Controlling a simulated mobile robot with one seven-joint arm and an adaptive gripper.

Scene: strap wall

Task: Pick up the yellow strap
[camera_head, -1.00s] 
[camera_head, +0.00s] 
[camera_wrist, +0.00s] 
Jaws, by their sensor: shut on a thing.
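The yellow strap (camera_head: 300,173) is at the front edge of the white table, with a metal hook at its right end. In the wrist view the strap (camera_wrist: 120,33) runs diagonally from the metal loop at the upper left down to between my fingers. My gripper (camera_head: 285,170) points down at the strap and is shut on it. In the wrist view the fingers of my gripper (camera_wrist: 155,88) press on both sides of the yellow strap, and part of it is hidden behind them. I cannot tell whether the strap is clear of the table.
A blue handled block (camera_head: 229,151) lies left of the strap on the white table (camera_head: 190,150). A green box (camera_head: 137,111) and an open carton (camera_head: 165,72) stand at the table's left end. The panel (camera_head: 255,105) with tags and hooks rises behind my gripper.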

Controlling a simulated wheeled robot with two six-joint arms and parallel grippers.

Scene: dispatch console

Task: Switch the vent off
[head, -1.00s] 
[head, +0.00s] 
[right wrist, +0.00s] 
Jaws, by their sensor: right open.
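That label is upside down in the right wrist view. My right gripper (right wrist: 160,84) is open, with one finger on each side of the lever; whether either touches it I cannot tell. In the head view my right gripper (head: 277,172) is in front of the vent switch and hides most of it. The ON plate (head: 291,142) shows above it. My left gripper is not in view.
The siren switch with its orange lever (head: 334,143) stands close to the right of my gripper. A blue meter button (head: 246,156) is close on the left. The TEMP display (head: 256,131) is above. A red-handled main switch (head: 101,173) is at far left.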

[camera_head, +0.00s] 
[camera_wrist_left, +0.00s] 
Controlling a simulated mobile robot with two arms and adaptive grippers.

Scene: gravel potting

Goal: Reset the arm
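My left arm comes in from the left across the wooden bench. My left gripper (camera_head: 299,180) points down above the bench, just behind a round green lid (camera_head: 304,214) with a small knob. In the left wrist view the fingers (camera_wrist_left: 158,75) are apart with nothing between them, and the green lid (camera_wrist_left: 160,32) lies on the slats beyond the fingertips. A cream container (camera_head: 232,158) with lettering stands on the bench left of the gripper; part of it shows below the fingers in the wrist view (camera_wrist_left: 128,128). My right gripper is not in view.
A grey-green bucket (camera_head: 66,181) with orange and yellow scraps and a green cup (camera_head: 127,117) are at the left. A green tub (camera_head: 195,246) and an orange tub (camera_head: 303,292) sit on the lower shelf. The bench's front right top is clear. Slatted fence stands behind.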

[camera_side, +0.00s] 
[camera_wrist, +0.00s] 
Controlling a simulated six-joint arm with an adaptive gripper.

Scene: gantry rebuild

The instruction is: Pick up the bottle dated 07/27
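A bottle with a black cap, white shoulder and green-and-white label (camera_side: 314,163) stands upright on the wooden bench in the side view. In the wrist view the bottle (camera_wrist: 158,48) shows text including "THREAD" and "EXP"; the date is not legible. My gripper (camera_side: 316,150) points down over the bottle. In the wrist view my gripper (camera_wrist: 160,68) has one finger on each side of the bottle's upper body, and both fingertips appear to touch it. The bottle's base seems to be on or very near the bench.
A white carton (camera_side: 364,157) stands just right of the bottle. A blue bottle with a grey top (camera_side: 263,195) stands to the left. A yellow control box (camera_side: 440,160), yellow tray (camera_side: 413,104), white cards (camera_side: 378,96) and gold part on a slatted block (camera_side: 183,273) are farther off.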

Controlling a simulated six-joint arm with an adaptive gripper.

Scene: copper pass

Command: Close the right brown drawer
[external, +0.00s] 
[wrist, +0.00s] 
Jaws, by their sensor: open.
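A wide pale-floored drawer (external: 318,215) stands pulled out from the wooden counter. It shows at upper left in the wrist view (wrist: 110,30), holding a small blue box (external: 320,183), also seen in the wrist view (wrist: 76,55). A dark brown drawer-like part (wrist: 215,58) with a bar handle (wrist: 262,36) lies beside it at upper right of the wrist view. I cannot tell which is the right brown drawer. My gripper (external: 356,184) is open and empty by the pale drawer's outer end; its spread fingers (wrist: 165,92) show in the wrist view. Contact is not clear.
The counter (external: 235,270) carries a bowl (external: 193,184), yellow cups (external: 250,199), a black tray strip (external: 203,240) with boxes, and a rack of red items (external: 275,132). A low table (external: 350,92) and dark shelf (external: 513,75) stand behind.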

==

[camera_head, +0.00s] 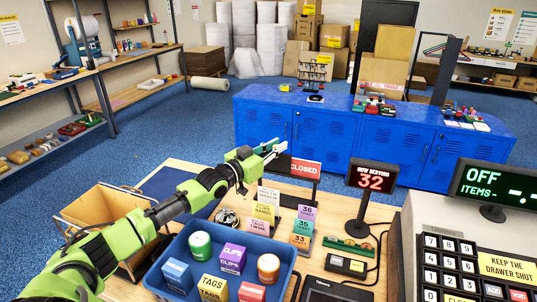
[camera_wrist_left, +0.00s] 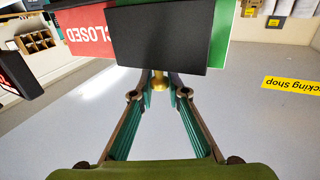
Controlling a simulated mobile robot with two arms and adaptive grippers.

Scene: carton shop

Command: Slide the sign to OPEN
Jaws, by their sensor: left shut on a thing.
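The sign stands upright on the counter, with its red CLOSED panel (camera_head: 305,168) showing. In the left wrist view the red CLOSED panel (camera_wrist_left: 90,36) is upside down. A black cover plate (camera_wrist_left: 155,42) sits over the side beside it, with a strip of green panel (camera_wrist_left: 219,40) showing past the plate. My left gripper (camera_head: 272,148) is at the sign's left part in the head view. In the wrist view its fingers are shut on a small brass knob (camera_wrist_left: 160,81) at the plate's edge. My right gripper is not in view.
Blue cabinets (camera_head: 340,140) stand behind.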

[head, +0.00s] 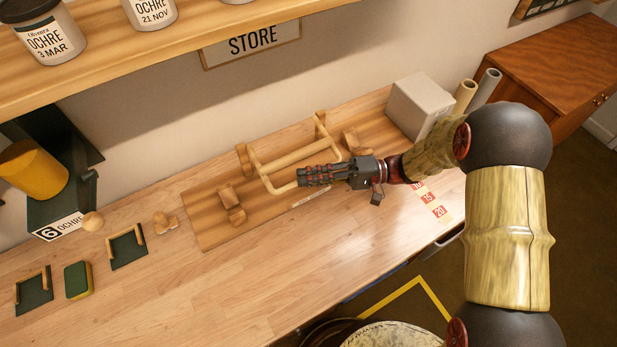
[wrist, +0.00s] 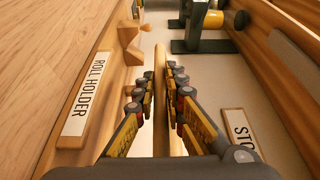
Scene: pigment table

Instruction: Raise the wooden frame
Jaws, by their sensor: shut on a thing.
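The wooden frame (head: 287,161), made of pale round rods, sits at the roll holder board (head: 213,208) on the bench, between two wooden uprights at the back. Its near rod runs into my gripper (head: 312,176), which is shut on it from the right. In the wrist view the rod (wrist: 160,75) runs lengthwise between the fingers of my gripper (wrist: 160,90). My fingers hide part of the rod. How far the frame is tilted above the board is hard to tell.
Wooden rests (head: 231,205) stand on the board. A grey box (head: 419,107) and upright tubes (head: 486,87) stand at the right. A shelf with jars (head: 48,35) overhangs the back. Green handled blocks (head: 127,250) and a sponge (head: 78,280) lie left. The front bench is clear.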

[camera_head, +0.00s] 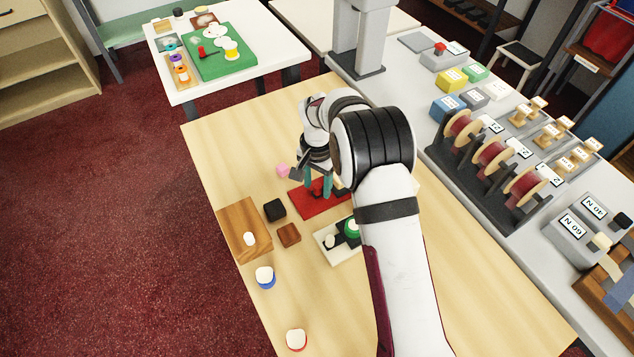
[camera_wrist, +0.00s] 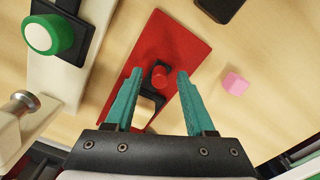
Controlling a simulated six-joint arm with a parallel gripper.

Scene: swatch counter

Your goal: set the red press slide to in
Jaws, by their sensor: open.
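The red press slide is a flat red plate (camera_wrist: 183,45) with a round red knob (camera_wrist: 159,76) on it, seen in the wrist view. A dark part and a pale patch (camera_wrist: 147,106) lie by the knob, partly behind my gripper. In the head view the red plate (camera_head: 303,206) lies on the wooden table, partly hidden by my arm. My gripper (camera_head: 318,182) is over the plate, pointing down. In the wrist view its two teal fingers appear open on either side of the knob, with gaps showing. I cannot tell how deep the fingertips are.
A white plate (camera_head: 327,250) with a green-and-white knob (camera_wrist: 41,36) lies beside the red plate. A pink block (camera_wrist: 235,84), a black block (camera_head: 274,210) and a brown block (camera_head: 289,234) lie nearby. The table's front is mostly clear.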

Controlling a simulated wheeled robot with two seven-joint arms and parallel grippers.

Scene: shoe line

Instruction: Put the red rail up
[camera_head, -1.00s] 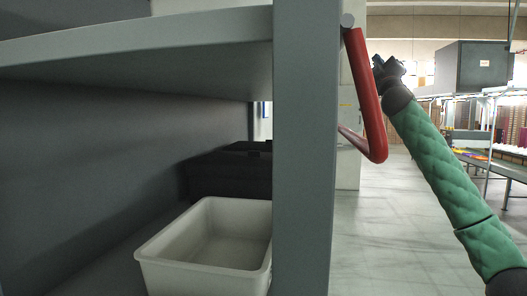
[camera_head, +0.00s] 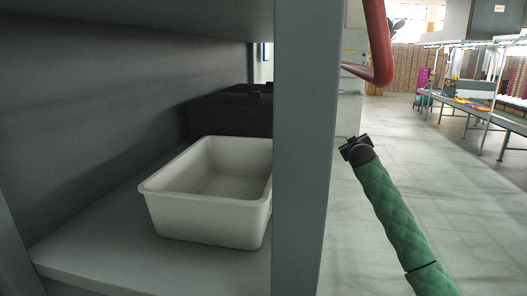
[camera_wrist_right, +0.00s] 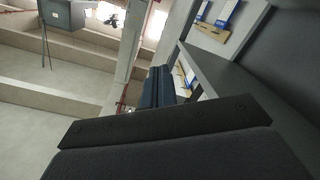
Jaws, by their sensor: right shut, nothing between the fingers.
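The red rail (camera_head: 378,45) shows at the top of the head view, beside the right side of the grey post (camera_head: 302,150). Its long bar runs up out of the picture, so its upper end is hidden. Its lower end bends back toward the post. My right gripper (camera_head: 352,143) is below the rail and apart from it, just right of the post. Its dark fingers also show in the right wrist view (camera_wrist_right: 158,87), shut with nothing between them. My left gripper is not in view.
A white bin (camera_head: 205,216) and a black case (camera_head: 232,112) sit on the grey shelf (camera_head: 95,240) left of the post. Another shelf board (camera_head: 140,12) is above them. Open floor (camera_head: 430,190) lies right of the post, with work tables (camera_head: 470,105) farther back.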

==

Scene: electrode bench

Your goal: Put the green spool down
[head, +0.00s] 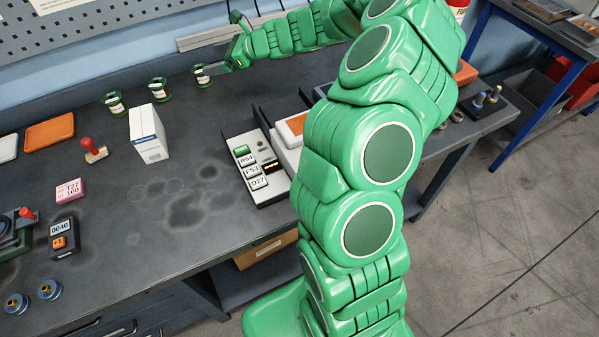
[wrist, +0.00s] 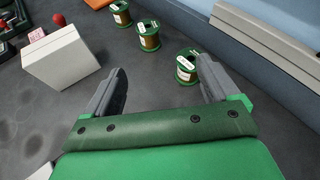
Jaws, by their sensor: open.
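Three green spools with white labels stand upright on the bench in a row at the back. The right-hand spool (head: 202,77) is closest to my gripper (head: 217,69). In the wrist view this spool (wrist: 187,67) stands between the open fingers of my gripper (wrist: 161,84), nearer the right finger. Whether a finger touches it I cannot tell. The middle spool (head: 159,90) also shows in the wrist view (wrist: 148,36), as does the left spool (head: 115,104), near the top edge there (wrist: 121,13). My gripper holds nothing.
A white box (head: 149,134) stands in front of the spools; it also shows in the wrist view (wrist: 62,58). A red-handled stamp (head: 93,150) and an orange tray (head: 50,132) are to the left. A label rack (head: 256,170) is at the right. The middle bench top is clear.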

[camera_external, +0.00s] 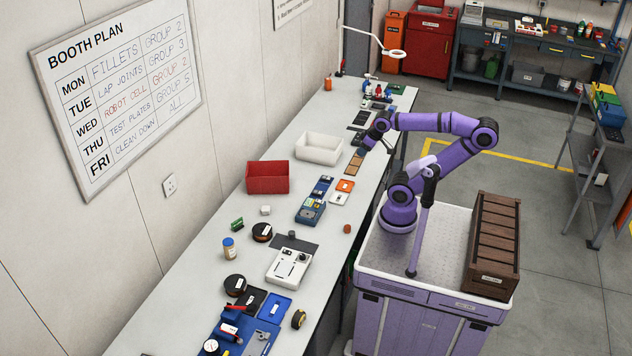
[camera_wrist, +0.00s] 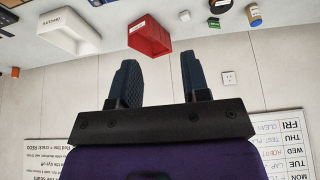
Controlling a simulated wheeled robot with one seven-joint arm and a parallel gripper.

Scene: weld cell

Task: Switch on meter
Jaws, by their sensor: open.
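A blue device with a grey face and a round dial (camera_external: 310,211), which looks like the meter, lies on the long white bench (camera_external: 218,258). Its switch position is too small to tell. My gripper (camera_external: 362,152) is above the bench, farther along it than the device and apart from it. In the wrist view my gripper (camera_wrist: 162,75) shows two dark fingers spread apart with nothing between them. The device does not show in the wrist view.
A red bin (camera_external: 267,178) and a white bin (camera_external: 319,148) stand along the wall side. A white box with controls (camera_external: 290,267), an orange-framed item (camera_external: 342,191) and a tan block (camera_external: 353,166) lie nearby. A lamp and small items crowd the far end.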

### Prompt
Copy each line of the records above that carries the word "seven".

### Answer to this exercise
Controlling a simulated mobile robot with one seven-joint arm and an adaptive gripper.
Controlling a simulated wheeled robot with two seven-joint arms and parallel grippers.
Controlling a simulated wheeled robot with one seven-joint arm and a parallel gripper.

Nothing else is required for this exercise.